--- What you have to do ---
Take the data below and extract the lines from the one with "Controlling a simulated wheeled" to the one with "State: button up", inclusive, exactly as written.

--- Record excerpts ---
----------

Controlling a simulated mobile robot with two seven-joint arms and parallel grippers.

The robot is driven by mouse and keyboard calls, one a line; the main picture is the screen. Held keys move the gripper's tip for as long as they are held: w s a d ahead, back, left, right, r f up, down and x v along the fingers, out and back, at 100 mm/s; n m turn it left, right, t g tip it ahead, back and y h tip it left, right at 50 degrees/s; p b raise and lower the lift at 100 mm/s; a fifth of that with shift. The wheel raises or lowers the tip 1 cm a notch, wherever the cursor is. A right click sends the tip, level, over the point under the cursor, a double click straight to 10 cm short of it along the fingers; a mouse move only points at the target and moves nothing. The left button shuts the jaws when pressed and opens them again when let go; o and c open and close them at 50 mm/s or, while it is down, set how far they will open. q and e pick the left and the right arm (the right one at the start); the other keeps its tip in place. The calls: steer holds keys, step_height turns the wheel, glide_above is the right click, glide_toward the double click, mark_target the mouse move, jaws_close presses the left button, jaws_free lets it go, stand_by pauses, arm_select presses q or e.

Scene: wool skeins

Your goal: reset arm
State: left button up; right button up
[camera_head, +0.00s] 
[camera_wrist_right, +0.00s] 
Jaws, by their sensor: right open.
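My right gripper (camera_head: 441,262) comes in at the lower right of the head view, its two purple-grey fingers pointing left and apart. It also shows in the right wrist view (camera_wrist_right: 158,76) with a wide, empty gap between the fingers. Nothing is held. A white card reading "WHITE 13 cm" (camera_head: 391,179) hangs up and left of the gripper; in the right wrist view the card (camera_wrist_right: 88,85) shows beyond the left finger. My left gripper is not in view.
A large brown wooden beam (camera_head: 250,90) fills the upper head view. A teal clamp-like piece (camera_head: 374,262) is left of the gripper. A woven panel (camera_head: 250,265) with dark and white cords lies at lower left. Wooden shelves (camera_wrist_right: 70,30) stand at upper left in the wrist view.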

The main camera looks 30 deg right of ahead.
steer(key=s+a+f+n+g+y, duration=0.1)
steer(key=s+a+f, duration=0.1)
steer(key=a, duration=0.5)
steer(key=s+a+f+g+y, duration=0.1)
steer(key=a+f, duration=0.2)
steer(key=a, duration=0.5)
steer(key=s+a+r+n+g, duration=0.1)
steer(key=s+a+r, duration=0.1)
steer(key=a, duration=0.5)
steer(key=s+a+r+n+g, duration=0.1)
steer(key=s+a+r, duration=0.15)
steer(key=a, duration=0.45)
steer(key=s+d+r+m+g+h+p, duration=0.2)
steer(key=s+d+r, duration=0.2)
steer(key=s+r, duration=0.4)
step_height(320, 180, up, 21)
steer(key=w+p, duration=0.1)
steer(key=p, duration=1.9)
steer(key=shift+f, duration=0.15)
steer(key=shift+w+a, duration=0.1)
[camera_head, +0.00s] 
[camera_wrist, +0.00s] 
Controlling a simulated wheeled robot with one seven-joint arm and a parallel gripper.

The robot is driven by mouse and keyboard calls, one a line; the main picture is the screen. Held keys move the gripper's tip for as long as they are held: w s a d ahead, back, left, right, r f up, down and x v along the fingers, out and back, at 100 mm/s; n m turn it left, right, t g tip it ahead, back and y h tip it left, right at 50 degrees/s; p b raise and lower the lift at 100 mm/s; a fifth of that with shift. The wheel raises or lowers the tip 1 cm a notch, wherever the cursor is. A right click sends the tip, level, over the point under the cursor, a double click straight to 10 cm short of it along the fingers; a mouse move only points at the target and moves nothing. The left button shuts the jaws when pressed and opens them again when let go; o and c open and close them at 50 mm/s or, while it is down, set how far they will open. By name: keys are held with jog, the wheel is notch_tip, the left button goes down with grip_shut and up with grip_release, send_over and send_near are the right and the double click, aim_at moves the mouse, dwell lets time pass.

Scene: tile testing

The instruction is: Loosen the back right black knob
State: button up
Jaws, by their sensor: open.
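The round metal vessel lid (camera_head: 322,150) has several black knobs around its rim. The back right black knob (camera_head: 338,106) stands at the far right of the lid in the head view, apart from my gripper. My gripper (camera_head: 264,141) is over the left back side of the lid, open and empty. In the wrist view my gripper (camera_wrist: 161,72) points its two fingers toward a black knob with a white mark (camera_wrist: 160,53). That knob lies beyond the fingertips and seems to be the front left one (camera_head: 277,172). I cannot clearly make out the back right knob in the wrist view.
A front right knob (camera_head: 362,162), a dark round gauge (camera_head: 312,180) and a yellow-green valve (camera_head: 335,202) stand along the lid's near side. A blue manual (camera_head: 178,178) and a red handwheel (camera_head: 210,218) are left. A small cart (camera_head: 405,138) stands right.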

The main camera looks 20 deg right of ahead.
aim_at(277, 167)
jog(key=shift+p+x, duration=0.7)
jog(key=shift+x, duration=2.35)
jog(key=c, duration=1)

----------

--- Response to the task ---
Controlling a simulated wheeled robot with one seven-joint arm and a parallel gripper.

The robot is driven by mouse and keyboard calls, one a line; the main picture is the screen. Held keys move the gripper's tip for as long as they are held: w s a d ahead, back, left, right, r f up, down and x v along the fingers, out and back, at 100 mm/s; n m turn it left, right, t g tip it ahead, back and y h tip it left, right at 50 degrees/s; p b raise and lower the lift at 100 mm/s; a fifth of that with shift. The wheel raises or lowers the tip 1 cm a notch, wherever the cursor is. A right click sends the tip, level, over the point under the cursor, a double click straight to 10 cm short of it along the fingers; a mouse move only points at the target and moves nothing. The left button shuts the jaws when pressed and opens them again when let go; o and c open and close them at 50 mm/s or, while it is down, set how far they will open. By name: keys are held with jog, the wheel is notch_tip, the left button goes down with grip_shut and up with grip_release, send_over and send_near are the right and the double click, aim_at moves the mouse, dwell lets time pass.

Scene: tile testing

The instruction is: Loosen the back right black knob
State: button up

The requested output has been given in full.